● Aim of the task: Copy exactly the lines from the one containing "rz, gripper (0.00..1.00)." through the one containing "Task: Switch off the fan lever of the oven", both included, and nothing else.
** Begin Data for the task **
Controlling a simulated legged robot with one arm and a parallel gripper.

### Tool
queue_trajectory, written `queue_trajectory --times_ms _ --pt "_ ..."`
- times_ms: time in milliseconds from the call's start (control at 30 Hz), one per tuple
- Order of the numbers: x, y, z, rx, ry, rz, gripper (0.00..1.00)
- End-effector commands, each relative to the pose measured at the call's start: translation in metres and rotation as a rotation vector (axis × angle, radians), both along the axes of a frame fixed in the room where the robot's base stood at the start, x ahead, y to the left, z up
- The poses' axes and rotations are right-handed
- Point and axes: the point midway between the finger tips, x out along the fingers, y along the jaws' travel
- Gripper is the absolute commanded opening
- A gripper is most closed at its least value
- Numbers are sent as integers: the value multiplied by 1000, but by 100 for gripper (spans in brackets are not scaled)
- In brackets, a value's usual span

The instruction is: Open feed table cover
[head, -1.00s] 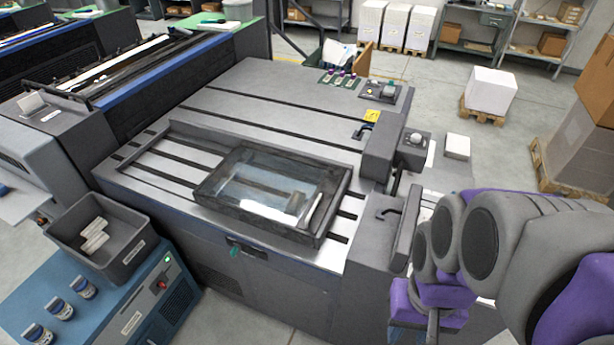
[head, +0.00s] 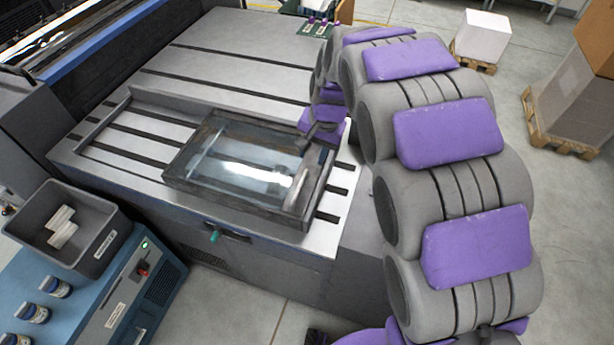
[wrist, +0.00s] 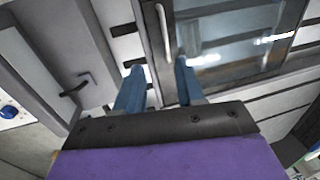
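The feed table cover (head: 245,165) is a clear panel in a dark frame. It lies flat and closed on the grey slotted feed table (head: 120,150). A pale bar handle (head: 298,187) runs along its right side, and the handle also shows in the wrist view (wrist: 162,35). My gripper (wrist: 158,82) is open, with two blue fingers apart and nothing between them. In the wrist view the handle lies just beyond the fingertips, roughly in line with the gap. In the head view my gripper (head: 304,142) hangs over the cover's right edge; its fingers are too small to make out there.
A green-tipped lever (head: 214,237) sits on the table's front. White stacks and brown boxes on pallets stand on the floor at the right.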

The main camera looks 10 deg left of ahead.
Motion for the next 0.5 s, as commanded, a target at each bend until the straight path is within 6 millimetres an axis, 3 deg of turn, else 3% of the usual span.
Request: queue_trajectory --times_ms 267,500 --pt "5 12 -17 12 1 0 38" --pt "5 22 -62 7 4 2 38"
** End Data for the task **
** Begin Data for the task **
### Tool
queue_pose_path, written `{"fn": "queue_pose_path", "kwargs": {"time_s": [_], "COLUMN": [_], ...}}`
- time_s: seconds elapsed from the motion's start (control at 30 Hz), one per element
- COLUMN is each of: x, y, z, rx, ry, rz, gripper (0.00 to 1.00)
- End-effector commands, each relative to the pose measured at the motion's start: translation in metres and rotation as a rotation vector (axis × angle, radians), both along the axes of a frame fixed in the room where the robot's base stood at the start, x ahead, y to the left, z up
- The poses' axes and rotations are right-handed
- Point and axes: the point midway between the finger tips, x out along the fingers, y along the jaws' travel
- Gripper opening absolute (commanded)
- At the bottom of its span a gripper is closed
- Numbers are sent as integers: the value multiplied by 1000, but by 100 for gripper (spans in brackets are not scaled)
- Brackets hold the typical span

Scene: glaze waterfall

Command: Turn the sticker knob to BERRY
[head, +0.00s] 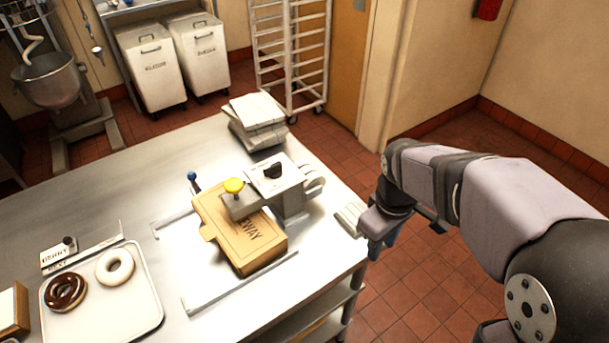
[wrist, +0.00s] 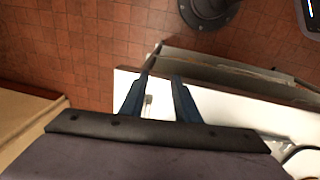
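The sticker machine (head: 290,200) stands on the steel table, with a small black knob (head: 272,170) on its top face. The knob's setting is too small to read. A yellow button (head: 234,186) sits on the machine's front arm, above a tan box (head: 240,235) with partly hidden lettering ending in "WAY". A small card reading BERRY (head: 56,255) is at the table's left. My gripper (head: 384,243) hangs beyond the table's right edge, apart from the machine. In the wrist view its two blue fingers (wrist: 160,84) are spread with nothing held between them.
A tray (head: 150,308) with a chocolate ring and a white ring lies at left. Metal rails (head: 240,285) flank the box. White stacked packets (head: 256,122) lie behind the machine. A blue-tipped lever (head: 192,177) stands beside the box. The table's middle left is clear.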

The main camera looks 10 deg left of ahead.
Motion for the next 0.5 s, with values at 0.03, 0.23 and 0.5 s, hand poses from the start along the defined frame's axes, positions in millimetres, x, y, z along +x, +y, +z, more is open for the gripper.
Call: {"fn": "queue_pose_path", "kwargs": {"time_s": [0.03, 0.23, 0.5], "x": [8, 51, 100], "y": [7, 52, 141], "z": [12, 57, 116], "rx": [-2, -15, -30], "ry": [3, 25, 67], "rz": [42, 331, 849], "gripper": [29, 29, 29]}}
** End Data for the task **
** Begin Data for the task **
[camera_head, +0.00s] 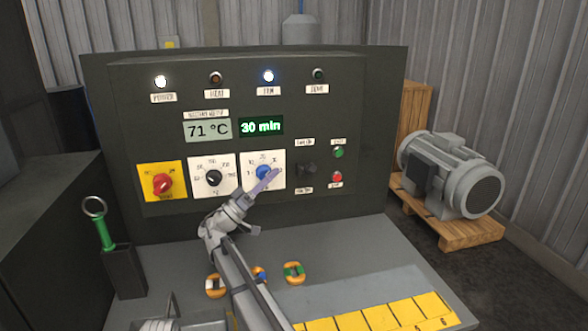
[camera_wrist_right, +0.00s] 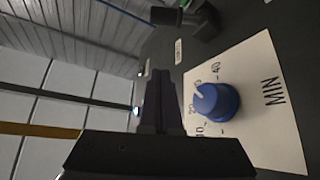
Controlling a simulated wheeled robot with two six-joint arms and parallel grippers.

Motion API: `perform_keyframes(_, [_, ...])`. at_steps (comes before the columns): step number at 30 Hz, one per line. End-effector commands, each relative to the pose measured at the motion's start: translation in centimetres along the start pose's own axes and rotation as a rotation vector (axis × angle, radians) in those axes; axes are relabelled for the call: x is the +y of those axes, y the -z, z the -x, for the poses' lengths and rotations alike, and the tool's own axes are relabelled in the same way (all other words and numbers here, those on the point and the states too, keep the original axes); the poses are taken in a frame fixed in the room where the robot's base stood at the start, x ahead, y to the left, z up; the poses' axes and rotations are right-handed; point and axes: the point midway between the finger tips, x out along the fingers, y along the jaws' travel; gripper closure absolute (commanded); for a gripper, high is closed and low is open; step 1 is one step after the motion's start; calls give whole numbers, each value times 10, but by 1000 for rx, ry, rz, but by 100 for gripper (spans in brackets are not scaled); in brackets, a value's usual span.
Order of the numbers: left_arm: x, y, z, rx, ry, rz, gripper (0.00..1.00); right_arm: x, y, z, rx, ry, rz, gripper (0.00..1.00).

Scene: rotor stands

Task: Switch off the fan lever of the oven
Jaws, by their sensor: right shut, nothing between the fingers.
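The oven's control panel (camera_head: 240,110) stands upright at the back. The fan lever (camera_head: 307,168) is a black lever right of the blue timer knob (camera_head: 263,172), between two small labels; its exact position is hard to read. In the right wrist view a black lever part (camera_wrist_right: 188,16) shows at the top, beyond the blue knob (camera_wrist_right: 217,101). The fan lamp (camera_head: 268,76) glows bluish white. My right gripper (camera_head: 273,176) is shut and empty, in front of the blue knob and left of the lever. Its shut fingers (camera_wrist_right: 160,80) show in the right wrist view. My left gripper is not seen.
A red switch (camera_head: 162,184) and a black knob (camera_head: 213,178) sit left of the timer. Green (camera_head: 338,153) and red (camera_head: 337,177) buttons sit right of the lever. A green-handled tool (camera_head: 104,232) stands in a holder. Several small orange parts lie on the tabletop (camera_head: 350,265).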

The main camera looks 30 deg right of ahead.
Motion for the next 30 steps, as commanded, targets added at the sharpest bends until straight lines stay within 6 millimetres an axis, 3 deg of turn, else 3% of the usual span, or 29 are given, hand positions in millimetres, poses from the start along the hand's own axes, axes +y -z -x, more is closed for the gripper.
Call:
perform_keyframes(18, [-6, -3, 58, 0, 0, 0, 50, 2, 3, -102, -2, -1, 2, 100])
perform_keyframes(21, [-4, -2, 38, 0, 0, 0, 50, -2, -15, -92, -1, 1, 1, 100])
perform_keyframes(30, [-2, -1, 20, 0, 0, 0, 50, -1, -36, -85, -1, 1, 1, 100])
** End Data for the task **
● Completed exercise:
Order of the numbers: left_arm: x, y, z, rx, ry, rz, gripper (0.00..1.00); right_arm: x, y, z, rx, ry, rz, gripper (0.00..1.00).

Scene: rotor stands

Task: Switch off the fan lever of the oven

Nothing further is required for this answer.